Academics in UK universities – pressure vessels in a sea of metrics

A huge rise in mental health referrals amongst academics is the result of increasingly stressful working conditions, argues researcher and independent scholar Liz Morrish

 

It is often said that lecturers’ working conditions are students’ learning conditions. My report for the Higher Education Policy Institute, Pressure Vessels: the epidemic of poor mental health among higher education staff, published in May 2019, offered a bleak view of the worsening workplace experience of academics and professional staff in UK universities.

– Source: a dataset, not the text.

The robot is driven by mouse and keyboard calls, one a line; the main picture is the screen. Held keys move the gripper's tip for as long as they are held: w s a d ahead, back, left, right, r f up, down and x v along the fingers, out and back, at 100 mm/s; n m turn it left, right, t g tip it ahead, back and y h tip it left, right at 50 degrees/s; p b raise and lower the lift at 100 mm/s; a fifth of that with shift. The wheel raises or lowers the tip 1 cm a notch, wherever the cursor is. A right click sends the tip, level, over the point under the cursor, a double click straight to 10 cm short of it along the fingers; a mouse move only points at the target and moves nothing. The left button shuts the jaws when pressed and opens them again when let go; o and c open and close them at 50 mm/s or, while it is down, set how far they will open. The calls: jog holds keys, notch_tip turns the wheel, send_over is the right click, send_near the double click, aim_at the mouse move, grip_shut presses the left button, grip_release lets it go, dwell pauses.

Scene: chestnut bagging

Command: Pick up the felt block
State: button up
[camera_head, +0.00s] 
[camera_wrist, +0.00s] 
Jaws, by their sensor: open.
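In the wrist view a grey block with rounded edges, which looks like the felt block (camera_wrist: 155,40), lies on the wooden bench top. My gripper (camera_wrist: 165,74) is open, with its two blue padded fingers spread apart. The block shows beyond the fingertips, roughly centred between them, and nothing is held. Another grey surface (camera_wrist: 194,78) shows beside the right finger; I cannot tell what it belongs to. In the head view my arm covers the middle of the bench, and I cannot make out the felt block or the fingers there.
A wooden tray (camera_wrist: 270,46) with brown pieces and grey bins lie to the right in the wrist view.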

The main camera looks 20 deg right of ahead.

Those who work in universities are painfully aware of escalating stress among academics and professional staff and most of us will know a colleague who is away from work or is leaving academia entirely. Seeing this epidemic worsen, a group of researchers decided to quantify these perceptions and lodged freedom of information requests about the number of referrals to counselling and occupational health with 59 universities which employ over 2000 staff members. This data provided the basis for the Pressure Vessels report and covered the years from 2009 to 2015, with some universities providing data relating to 2016. Not all of these referrals were due to workplace stress but we can certainly make an inference from the year-on-year increases apparent at many universities which appear to correlate with an increase in the factors we know are causing mental ill-health.

 

Counselling and occupational health referrals have sky-rocketed

My report showed:

  • An overall increase in referrals to counselling of 293% over 2009-2015
  • An overall increase in referrals to occupational health of 165% over 2009-2015

Some universities have seen exceptional rises. In just three years, 2013-2016, counselling referrals rose 146% at De Montfort University, while across the full span of years surveyed, the University of Kent saw the largest increase of 316%.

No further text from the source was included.